» Your instructions
Reproduce the listing below in full and without alteration, apart from its pictures.

==================================================

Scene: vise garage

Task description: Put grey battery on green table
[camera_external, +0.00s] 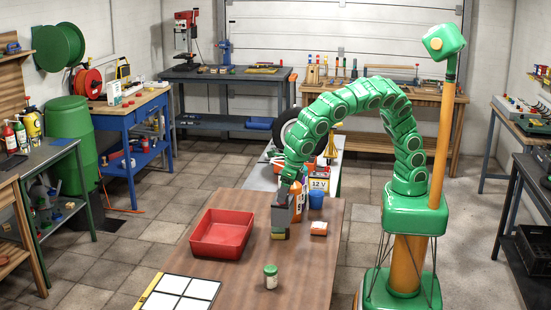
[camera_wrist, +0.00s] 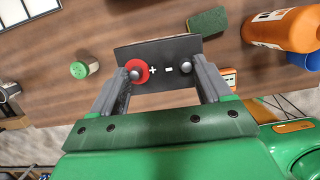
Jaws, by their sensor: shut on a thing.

==================================================

» The reply
Scene: vise garage

Task description: Put grey battery on green table
[camera_external, +0.00s] 
[camera_wrist, +0.00s] 
Jaws, by their sensor: shut on a thing.

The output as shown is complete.